### [Task goal]
Find the word "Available" in the records below. List each line containing it.

#### Data for the task ####

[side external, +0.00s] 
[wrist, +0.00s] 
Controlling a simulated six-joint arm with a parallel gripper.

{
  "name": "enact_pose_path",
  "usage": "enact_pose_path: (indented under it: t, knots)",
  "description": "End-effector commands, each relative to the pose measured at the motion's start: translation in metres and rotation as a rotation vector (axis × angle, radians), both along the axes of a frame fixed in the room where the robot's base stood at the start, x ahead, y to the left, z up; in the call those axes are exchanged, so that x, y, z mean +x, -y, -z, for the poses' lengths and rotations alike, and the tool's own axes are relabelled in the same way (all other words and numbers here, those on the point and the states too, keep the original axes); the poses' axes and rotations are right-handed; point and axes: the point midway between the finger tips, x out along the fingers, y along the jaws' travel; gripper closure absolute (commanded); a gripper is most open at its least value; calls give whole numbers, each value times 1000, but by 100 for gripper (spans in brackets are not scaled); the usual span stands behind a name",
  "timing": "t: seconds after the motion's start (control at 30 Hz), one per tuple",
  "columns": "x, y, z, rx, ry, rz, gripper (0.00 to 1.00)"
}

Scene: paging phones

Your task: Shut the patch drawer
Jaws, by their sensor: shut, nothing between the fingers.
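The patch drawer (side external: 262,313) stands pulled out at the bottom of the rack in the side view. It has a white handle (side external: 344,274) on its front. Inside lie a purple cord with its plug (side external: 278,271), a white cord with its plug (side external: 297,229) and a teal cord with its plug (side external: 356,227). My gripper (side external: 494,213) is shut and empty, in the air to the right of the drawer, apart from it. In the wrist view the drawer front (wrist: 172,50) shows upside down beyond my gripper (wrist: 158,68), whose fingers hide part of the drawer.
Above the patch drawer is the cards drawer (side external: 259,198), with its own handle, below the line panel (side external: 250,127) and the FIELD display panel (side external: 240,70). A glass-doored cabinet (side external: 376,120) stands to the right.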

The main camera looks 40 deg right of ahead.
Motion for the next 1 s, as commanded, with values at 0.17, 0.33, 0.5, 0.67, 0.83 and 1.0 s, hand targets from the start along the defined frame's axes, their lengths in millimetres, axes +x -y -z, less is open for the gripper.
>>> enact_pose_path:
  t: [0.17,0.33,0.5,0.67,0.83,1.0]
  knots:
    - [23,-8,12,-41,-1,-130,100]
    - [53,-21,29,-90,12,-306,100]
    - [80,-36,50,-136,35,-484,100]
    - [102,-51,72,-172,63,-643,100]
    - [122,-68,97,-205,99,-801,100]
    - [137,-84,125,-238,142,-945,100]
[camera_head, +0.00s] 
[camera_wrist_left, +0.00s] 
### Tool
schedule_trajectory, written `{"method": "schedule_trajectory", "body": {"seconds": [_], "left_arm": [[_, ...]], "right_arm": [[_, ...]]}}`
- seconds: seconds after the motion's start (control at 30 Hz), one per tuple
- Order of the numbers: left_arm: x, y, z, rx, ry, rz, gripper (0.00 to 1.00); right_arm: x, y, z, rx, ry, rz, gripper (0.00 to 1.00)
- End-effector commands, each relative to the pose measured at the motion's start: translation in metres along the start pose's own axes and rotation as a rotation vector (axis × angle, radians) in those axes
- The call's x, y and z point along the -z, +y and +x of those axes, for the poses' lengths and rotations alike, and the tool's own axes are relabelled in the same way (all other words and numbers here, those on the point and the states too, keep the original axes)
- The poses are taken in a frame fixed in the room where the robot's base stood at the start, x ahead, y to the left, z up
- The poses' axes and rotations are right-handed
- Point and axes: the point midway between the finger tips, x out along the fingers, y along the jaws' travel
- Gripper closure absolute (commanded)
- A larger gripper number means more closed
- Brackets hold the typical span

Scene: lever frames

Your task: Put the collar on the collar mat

####
#### Data for the task ####

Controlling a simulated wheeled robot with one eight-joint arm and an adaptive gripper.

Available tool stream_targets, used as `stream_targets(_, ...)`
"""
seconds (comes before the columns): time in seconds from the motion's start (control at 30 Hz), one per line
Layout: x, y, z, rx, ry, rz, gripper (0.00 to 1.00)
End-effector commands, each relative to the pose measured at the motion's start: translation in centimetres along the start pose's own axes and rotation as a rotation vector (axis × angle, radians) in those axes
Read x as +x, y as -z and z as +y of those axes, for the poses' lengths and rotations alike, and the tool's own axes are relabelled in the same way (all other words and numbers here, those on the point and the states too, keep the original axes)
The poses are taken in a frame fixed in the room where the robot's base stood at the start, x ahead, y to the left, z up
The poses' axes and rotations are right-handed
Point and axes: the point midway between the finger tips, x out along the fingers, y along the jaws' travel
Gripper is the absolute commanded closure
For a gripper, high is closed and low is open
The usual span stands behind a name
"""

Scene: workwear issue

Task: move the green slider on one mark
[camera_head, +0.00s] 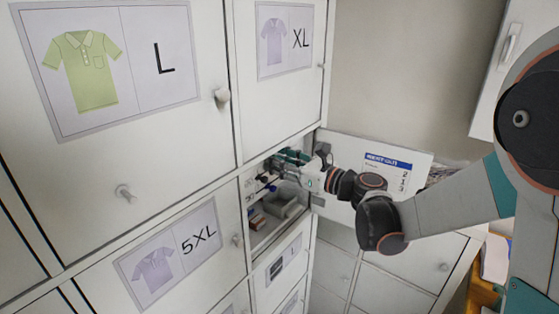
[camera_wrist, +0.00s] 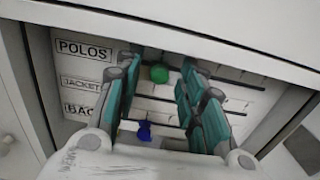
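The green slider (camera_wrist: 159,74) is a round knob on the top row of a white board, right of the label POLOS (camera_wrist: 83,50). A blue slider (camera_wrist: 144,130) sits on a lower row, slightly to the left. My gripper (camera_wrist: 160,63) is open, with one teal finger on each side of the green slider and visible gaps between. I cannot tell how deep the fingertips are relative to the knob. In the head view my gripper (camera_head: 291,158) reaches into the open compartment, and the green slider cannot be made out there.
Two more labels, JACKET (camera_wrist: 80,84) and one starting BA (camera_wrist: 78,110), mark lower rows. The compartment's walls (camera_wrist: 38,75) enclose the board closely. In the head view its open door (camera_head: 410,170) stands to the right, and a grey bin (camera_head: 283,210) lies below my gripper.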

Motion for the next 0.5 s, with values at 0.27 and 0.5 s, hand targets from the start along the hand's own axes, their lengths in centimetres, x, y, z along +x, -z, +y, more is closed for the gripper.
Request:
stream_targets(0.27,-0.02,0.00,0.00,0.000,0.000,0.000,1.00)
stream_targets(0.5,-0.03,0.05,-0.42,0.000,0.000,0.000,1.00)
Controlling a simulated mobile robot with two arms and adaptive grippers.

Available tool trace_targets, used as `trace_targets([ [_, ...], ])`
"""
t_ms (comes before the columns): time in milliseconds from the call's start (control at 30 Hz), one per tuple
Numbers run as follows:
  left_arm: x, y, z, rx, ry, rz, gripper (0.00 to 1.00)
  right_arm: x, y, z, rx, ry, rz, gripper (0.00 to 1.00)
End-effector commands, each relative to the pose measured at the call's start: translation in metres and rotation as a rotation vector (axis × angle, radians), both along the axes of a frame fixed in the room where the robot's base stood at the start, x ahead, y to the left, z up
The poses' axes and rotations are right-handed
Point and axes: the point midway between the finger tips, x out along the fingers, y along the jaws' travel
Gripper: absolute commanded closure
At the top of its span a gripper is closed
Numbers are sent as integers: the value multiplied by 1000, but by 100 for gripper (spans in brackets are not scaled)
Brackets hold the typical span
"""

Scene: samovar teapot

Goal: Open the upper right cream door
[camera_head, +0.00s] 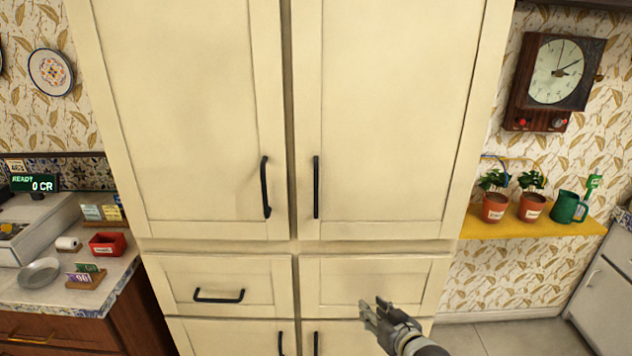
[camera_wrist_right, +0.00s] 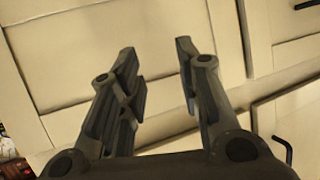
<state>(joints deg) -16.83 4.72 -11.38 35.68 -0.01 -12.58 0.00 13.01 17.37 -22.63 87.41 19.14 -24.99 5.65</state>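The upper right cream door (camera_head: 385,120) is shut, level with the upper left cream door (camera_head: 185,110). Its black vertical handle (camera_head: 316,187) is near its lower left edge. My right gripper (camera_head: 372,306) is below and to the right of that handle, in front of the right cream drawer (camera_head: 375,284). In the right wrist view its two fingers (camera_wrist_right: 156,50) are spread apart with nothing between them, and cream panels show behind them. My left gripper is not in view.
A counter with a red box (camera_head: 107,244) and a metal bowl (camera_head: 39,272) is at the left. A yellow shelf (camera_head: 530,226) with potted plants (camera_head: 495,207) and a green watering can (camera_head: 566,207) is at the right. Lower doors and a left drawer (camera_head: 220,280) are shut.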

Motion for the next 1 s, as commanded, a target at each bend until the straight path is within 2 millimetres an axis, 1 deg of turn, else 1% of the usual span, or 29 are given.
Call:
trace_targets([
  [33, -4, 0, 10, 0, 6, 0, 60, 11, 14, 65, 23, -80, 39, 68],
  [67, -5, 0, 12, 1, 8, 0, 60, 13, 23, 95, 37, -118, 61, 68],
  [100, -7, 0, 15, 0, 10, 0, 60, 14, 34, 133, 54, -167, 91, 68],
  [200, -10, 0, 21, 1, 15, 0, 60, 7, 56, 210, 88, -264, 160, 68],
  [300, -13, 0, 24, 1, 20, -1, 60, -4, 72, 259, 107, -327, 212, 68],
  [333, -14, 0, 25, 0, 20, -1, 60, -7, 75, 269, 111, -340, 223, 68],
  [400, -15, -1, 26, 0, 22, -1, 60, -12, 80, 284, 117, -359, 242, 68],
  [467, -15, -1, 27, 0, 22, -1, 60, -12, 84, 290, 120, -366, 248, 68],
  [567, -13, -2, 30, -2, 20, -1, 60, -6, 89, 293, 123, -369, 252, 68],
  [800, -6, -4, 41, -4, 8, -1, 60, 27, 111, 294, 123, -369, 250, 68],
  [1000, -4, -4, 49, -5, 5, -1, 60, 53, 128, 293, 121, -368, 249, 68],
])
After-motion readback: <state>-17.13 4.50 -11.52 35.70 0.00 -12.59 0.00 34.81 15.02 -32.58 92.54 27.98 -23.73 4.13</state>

####

### [The answer]
Available tool stream_targets, used as `stream_targets(_, ...)`
Available tool trace_targets, used as `trace_targets([ [_, ...], ])`

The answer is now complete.